Sarah Silverman is right: the first half-hour of Indiana Jones and the Temple of Doom (1984) doesn’t suck. After reading the article in Wired magazine that I discuss below, I decided to watch the beginning of the film again. The first half-hour is a frothy, kinetic homage to Busby Berkeley, 1930s comedy, and Republic Pictures serials. It features features Kate Capshaw singing “Anything Goes” in Mandarin in a Berkeley-style production number set at the Club Obi-Wan, followed by a wildly choreographed brawl, a car chase through the streets of 1935 Shanghai, and a sequence in which an escape raft is launched from a crashing plane just in the nick of time, careening down Himalayan slopes and finally hurtling down rapids.
That’s actually the first twenty minutes; the next ten take us to the brink of Pankot Palace, where the story really begins. I had meant to stop watching there, but I just couldn’t.
In the documentary about the making of the film that’s included on the fourth disc of the DVD box set, Steven Spielberg says that The Temple of Doom is his least favorite of the Indy films, in part because it’s so much darker than the other two.
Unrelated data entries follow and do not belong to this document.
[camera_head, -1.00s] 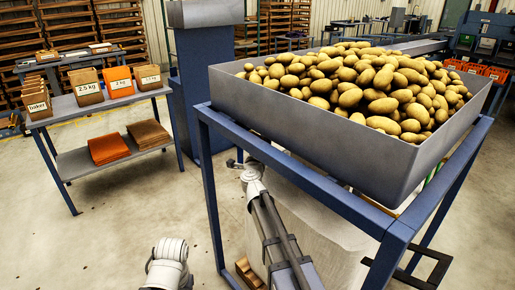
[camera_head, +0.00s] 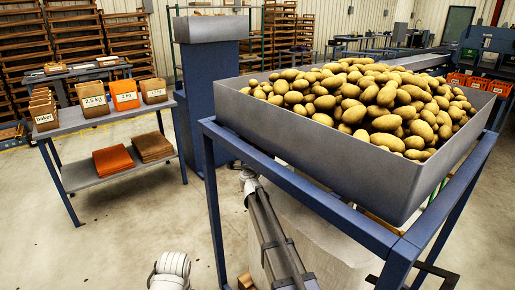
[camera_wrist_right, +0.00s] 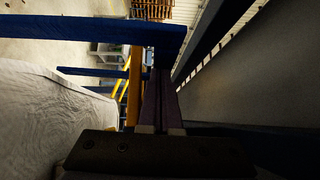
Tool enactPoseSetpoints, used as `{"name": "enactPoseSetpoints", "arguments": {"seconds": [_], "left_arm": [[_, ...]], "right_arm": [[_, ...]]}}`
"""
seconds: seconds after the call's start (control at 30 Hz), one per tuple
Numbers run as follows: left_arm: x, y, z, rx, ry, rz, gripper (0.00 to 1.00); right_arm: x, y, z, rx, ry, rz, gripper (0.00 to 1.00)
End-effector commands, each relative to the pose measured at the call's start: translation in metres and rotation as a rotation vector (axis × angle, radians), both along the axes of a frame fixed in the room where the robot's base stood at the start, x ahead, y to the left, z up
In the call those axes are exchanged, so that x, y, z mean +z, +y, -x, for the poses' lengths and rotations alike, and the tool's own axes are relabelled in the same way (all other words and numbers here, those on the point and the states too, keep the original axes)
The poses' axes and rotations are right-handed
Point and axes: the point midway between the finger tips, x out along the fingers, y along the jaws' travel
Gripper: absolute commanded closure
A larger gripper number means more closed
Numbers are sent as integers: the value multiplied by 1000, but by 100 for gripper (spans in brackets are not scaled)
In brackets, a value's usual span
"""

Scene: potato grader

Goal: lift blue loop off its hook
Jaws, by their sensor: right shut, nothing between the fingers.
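I cannot pick out the blue loop or its hook in either view. The right wrist view shows my right gripper (camera_wrist_right: 160,88) from behind, dark and in shadow, with its two long fingers together and nothing visible between them. Its tips are close to a blue bar (camera_wrist_right: 110,54) that crosses the picture; I cannot tell whether they touch it. In the head view my right arm reaches forward beside the hopper stand, and its gripper is hidden there. Only a white link of my left arm shows at the bottom; its gripper is out of view.
A grey hopper (camera_head: 330,160) full of potatoes (camera_head: 375,105) stands on a blue frame (camera_head: 300,190). A pale sack-like surface (camera_wrist_right: 50,110) and a yellow bar (camera_wrist_right: 134,90) are beside the right gripper. A shelf table (camera_head: 110,121) with labelled bags stands left.

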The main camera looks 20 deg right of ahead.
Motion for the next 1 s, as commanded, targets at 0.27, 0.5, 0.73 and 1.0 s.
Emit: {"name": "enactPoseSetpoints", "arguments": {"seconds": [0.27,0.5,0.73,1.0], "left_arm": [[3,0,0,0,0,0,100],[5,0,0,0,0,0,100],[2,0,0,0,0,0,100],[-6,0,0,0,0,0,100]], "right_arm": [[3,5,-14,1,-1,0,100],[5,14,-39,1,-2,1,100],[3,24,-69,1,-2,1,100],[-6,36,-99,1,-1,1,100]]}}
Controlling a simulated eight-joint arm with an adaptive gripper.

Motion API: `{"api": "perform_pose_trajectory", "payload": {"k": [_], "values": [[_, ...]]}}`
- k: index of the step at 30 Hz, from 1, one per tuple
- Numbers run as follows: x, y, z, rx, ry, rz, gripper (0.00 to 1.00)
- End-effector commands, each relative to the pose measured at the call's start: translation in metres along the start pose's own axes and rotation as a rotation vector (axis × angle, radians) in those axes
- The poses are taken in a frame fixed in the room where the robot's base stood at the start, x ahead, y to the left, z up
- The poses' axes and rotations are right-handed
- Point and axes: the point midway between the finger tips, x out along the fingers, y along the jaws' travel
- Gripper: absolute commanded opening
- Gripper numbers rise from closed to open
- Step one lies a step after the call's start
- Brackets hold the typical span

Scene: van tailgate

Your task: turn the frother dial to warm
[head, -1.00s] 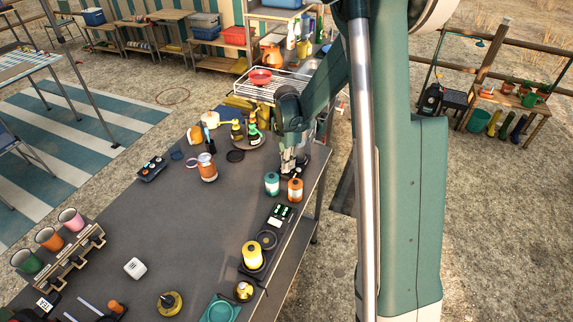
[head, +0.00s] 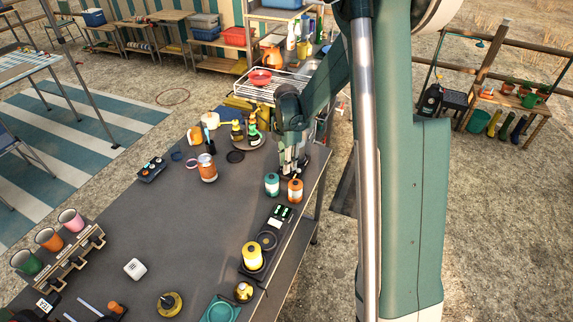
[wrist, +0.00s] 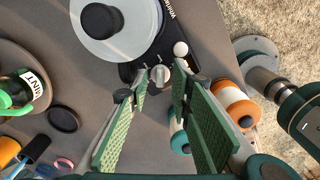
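The frother shows in the wrist view as a round grey-white body (wrist: 112,40) with a black knob on top, on a black base. A small grey dial (wrist: 158,74) sticks out of the base's front, beside a white ball-shaped knob (wrist: 181,49). Pale marks sit by the dial, too small to read. My gripper (wrist: 160,84) is open, with its green-padded fingers on either side of the dial; I cannot tell whether they touch it. In the head view my gripper (head: 290,165) hangs low over the table's far right end, and my arm hides the frother.
Teal (head: 272,184) and orange (head: 295,190) canisters stand close to my gripper. A round tray (wrist: 22,85) with a green bottle labelled MINT lies left in the wrist view, near a black disc (wrist: 63,118). The table's middle (head: 190,225) is mostly clear.

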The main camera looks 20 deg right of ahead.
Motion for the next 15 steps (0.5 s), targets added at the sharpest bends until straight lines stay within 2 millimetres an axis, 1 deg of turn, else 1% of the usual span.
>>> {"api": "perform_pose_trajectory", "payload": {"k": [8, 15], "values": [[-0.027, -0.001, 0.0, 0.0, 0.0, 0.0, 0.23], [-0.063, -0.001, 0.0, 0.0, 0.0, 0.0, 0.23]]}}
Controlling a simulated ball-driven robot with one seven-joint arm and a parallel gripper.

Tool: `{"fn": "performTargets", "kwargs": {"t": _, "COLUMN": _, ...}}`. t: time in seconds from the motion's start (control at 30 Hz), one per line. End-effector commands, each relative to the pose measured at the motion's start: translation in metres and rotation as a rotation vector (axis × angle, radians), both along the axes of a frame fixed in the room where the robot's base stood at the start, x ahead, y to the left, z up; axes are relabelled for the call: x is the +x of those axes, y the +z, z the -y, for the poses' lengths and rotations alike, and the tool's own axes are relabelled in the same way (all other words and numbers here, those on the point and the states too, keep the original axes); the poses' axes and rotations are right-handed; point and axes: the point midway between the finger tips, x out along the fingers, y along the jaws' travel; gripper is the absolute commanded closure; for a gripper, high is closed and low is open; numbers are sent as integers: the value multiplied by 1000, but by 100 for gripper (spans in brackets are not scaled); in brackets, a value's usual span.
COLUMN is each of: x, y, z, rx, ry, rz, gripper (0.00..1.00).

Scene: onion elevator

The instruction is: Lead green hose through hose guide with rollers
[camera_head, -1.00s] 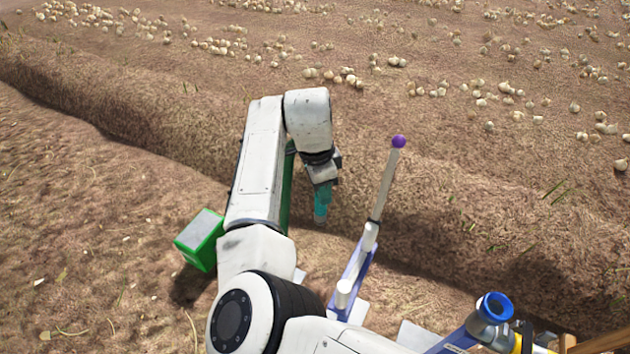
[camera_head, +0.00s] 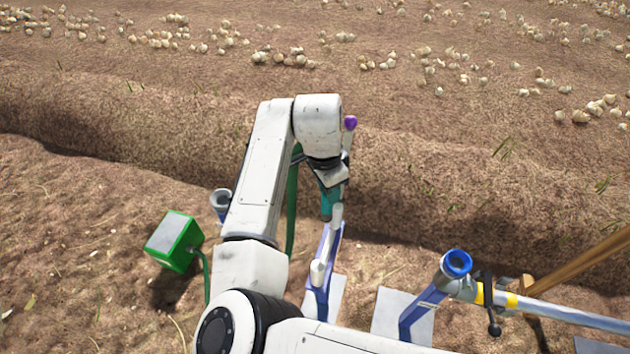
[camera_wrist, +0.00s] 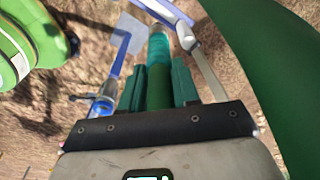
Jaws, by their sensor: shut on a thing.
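My gripper (camera_head: 330,204) has teal fingers and points down at the hose guide. In the wrist view its fingers are closed around the green hose (camera_wrist: 159,88), with the teal hose end (camera_wrist: 160,47) sticking out beyond the fingertips. The hose also hangs behind my forearm (camera_head: 292,205). The hose guide (camera_head: 325,262) has a blue frame, pale rollers and a pole with a purple knob (camera_head: 350,122). My gripper overlaps the pole in the head view. In the wrist view a pale roller or pole lies beside the hose end; whether they touch is unclear.
A green box (camera_head: 174,240) stands left with hose leading from it. A blue-rimmed holder (camera_head: 457,264) and a white pipe with a yellow band stand right. A small grey-blue stand (camera_head: 220,200) is partly behind my arm. A broad green hose stretch (camera_wrist: 268,70) crosses the wrist view.

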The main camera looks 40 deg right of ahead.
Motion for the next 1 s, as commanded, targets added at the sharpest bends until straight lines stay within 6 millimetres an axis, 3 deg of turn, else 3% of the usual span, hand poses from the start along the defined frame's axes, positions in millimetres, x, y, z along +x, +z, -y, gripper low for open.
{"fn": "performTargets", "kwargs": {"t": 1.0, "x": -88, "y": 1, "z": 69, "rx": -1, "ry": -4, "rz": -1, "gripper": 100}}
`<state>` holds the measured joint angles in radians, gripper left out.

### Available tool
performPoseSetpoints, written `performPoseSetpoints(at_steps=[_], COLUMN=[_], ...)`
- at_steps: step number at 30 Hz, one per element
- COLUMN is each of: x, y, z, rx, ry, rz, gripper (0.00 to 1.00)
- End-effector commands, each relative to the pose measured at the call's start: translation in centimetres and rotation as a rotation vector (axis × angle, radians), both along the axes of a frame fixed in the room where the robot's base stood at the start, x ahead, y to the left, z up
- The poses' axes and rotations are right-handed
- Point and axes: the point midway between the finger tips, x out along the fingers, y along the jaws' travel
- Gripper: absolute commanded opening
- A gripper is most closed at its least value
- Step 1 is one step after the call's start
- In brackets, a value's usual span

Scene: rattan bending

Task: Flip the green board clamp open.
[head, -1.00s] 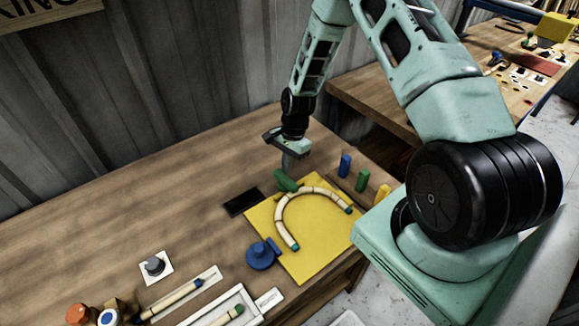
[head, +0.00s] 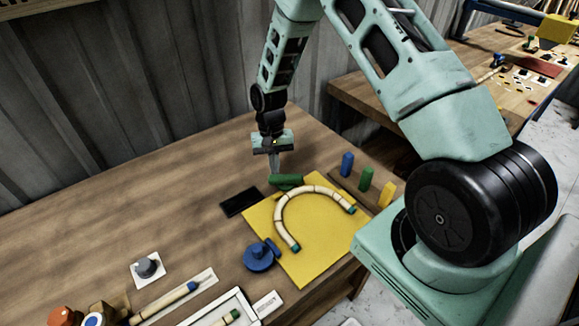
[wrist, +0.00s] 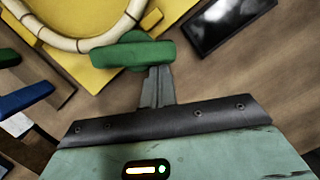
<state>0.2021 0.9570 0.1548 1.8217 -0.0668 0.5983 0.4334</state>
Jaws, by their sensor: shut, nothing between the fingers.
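The green board clamp (head: 287,181) sits at the back corner of the yellow board (head: 325,257), beside the curved rattan piece (head: 281,212). In the wrist view the clamp's green bar (wrist: 133,54) lies crosswise just beyond my fingertips. My gripper (head: 274,171) is shut and empty, pointing down at the clamp's back left side. In the wrist view its closed fingers (wrist: 158,75) reach the near edge of the bar; I cannot tell whether they touch it. The clamp's base is partly hidden under the bar.
A blue clamp (head: 260,256) sits at the board's left edge. A black tablet-like plate (head: 241,202) lies left of the board. Blue (head: 347,164), green (head: 366,179) and yellow (head: 386,194) blocks stand to the right. The table behind and left is clear.

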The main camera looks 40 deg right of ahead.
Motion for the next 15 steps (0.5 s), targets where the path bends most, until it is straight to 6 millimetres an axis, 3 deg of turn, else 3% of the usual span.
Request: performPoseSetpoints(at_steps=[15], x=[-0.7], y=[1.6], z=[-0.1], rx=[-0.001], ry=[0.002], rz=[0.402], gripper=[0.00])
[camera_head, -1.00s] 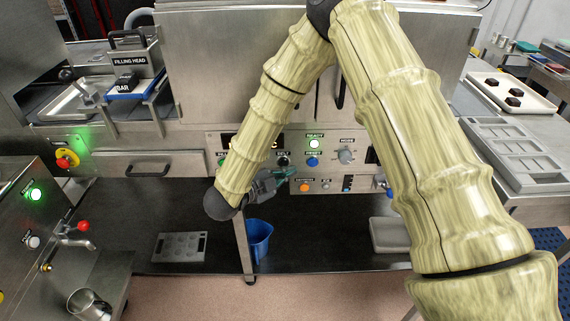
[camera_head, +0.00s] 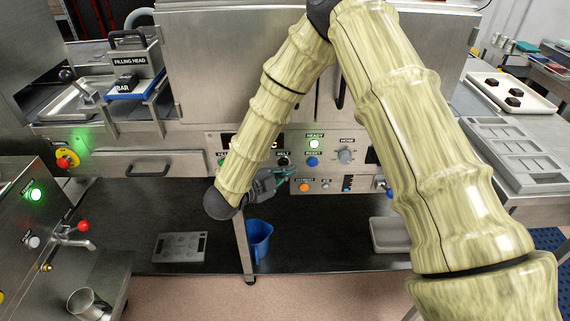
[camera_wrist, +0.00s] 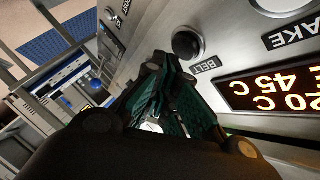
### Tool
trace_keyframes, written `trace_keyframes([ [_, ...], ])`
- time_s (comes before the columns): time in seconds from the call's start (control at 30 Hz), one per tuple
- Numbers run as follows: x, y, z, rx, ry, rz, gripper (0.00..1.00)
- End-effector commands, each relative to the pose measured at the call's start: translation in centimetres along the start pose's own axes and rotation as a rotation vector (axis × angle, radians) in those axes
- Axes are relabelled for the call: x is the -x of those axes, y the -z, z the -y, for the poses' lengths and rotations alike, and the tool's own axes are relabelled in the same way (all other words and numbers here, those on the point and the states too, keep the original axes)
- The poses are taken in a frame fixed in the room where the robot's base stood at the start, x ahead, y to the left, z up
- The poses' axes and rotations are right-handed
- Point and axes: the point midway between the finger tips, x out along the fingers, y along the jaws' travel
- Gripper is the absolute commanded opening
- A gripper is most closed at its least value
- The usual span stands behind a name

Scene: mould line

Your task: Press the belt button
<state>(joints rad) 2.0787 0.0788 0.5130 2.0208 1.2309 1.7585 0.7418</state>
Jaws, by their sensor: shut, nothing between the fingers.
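The belt button (camera_head: 283,161) is a round black knob on the front control panel, with a BELT label above it. In the wrist view the belt button (camera_wrist: 187,45) shows large in its metal ring, the BELT label beside it. My gripper (camera_head: 291,172) is shut and empty, its teal fingers just below the button in the head view. In the wrist view my gripper (camera_wrist: 174,72) has its fingertips close to the button's rim. I cannot tell whether they touch the panel. The button's face is not covered in the wrist view.
An orange button (camera_head: 304,188) is on a lower panel. A display (camera_wrist: 275,90) is near the fingers. A blue bucket (camera_head: 258,240) stands below.

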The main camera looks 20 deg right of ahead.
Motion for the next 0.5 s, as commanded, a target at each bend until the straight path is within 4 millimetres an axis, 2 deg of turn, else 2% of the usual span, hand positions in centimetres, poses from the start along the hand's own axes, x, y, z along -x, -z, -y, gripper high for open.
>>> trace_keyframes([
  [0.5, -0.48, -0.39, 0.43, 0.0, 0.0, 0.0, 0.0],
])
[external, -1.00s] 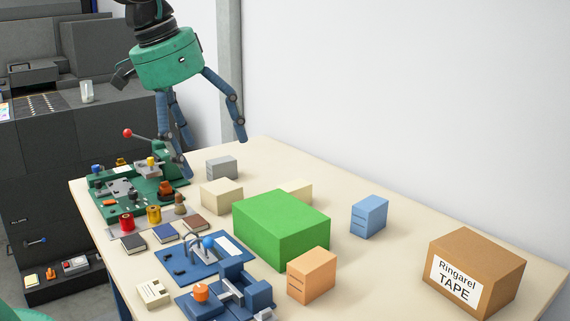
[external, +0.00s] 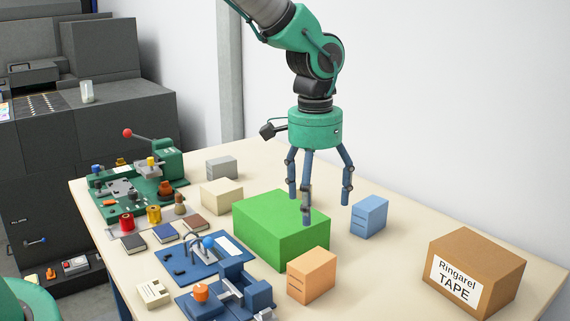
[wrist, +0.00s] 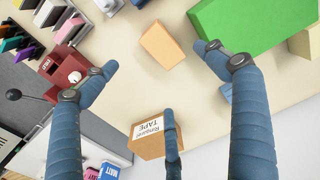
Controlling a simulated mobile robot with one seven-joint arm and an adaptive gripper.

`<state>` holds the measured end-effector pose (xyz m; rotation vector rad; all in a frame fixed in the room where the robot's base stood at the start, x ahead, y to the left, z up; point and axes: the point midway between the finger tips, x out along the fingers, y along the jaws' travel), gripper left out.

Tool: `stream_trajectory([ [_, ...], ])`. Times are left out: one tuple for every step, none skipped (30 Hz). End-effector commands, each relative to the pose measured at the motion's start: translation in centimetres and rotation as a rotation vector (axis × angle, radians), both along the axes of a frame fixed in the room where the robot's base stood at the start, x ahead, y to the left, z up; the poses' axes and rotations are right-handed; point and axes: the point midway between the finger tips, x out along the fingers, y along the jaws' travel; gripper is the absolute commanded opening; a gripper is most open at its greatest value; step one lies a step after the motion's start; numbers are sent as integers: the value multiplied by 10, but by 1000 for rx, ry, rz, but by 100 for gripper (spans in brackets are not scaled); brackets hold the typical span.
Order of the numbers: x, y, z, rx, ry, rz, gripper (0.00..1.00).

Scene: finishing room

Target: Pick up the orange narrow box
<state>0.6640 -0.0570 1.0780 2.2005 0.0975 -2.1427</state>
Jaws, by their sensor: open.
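The orange narrow box (external: 312,276) stands on the table in front of the large green box (external: 280,232) in the external view. In the wrist view the orange box (wrist: 162,45) lies ahead, between the two outer fingertips and apart from them. My gripper (external: 315,203) has three blue fingers, spread open and empty. It hangs above and behind the orange box, over the right back part of the green box. In the wrist view my gripper (wrist: 155,68) shows its fingers wide apart.
A blue box (external: 369,217) stands right of the green box. A brown tape carton (external: 500,280) is at the right. Blue fixtures (external: 240,290) lie close to the orange box's left. Cream box (external: 222,196) and grey box (external: 221,168) stand behind. Table between orange box and carton is clear.

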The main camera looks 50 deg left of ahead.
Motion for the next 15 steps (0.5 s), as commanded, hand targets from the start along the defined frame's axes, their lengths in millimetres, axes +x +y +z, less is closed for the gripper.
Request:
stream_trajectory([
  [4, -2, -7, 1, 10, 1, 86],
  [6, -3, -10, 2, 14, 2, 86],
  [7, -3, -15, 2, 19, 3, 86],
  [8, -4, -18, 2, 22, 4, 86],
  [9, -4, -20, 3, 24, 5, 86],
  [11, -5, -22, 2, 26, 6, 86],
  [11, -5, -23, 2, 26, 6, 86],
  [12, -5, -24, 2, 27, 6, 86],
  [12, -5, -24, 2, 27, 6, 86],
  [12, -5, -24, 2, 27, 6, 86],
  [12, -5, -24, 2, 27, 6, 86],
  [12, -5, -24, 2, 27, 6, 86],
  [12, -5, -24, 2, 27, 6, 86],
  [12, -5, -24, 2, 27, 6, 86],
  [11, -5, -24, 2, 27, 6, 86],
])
George Lucas recalls that he wanted the film to have the same relation to Raiders of the Lost Ark (1981) that The Empire Strikes Back (1980) had to the original Star Wars (1977).
The Temple of Doom has always been my least favorite as well, not because it’s darker, but because I’ve always felt that it doesn’t deepen or extend the themes of Raiders in the way that Empire deepens and extends the themes of Star Wars: A New Hope. It’s in Empire that the Star Wars mythology is enriched through the revelation that the conflict between Darth Vader and Luke Skywalker is, in fact, a conflict between father and son. The Temple of Doom is a prequel and its lack of interest in revealing further details about its hero’s biography suggests that it’s just one of the many adventures that make Indy the man he is in Raiders of the Lost Ark. Ironically, the Indiana Jones series achieves Empire’s deepening effect in the third film, Indiana Jones and the Last Crusade (1989), not by turning even darker, but rather by returning to the lighter, more comic sensibility that animates the first film.
There’s comedy in The Temple of Doom, too, particularly in the first hour, with the over-the-top 1930s Orientalist dinner scene in which the filmmakers try to invent the most disgustingly non-Western dishes they can imagine. There’s also the bickering and double-entendre between Harrison Ford and Kate Capshaw that is meant to evoke the war-between-the-sexes banter that was such great fun in screwball comedies like It Happened One Night (1934) or His Girl Friday (1940). But thereafter the film turns into something more like a horror-comedy, with images of hearts torn out and children enslaved, in which the aura of brutality is punctuated by slapstick moments. The second hour is more relentless in its kinetic pacing than Raiders and more horrifying too.
I had a friend who had managed to miss seeing Raiders of the Lost Ark and whose introduction to the Indiana Jones films was The Temple of Doom. After finally seeing Raiders, he maintained that he liked The Temple of Doom better. Raiders seemed comparatively tame to him.
I was in Amsterdam on the day that the second film was released, so I watched Indiana Jones and the Temple of Doom in English with Dutch subtitles. I was in-between college and graduate school, and I was spending the first eight months of 1984 on a world tour that had taken me to Asia for the first time. I remember that day vividly: Van Gogh Musem in the morning; Indiana Jones en de tempel der vervloeking in the afternoon; a meal of rijsttafel for dinner; and the Melkveg to round out the night. Something like a perfect day.
I remember enjoying the film, but preferring Raiders. My favorite set-piece in the new film was the sequence in which Indy and his side-kick Short Round (played by Ke Huy Quan) are in a room about to be impaled by spikes and are yelling at Kate Capshaw to help them by venturing (in her pajamas) down a bug-infested corridor in order to find a lever that will stop the mechanism. I later found out that it was Spielberg’s favorite bit too.
Lego has just begun releasing Indiana Jones sets, and Lucasarts will release LEGO Indiana Jones: The Videogame this summer that is similar in sensibility to its successful LEGO Star Wars games. My seven-year-old son is intrigued by the sets and looks forward to playing the game. When I looked at the case of the DVD, I saw that the film was rated PG. Hmm, I thought, maybe he could watch this. But then, as I watched the fantasy violence unfold, I remembered that Indiana Jones and the Temple of Doom was one of the films that helped bring the PG-13 rating into existence. So I think my seven-year-old will be getting to know Lego Indy this year rather than the Indy that I know and love.
At least until he’s eight. That’s the age at which Shia LeBeouf claims he first saw the first two Indiana Jones films on tape, making him a fan for life. (You can see a video interview with LeBeouf in the Videos section of indianajones.com.) I can’t wait to watch him this May in Indiana Jones and the Kingdom of the Crystal Skull. I wonder when Fandango will have advance tickets.